David Vogel, the fictitious name of an FBI agent who circulated at the Chicago Mercantile Exchange, hinted at secret wealth. He told traders he owned a company, traders said.

But rather than looking on these imposters as peers, many of the traders and brokers may have thought the FBI agents came from a far more luxurious world than their own. Defense lawyers who have been retained to represent some of these traders describe clients who head straight for their suburban homes after work.

One lawyer said all of his six clients are from working-class backgrounds and got into the business as a route to a better life. “If they weren’t working in the trading pits, they’d be slinging hot dogs,” he said, adding: “I haven’t seen a coke-snorting guy in a fur coat walk through my door yet.”

He said several of the clients did drink with the moles and worked out with them at the East Bank Club, a downtown health club that has many traders as members.
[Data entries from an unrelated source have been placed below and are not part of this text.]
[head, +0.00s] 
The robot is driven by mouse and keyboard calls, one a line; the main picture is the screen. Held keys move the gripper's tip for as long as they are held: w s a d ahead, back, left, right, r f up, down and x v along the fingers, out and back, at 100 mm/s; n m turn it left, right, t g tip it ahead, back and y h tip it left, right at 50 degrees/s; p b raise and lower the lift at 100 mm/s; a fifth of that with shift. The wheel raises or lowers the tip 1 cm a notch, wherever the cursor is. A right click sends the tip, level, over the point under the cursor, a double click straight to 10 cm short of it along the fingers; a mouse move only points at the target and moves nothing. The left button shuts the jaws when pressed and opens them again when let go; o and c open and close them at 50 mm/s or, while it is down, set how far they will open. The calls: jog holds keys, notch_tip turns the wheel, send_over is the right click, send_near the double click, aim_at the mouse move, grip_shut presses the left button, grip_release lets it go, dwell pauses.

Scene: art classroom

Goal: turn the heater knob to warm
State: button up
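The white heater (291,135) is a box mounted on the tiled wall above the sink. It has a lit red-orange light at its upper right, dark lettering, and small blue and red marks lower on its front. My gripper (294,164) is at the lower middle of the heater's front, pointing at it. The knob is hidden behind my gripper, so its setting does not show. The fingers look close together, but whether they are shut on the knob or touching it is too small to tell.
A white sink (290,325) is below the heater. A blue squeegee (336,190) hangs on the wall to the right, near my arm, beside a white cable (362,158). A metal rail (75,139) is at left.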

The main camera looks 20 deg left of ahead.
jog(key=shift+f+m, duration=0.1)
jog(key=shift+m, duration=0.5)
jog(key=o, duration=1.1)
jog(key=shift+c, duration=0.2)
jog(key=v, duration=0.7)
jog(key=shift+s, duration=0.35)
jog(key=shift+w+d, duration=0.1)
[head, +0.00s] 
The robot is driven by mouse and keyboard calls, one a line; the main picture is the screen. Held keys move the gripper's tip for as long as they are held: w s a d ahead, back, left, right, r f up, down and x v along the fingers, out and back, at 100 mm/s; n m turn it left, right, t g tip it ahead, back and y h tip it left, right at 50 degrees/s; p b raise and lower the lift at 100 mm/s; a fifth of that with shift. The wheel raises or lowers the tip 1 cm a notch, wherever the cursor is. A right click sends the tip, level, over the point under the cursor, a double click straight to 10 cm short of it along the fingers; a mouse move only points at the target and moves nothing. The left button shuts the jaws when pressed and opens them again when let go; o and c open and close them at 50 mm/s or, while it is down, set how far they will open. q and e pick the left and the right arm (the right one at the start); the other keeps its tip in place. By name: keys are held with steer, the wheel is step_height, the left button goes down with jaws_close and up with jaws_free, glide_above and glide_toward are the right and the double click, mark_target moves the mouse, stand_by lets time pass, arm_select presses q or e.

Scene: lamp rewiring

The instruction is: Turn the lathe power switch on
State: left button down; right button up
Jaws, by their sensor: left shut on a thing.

He said their average income was a little more than $100,000 a year, with the least wealthy earning $75,000.

The number of low-level brokers and traders involved in the investigation suggests that the authorities are trying to build their case from the ground up, hoping the less-important figures will lead them to more important ones.

Most defense lawyers claimed that their clients were involved in small trades with the FBI moles that amounted to only a few thousand dollars and relatively minor infractions. But one lawyer described a kickback scheme in which a trader paid $10,000 in cash to one of the moles in exchange for arranging a fraudulent trade.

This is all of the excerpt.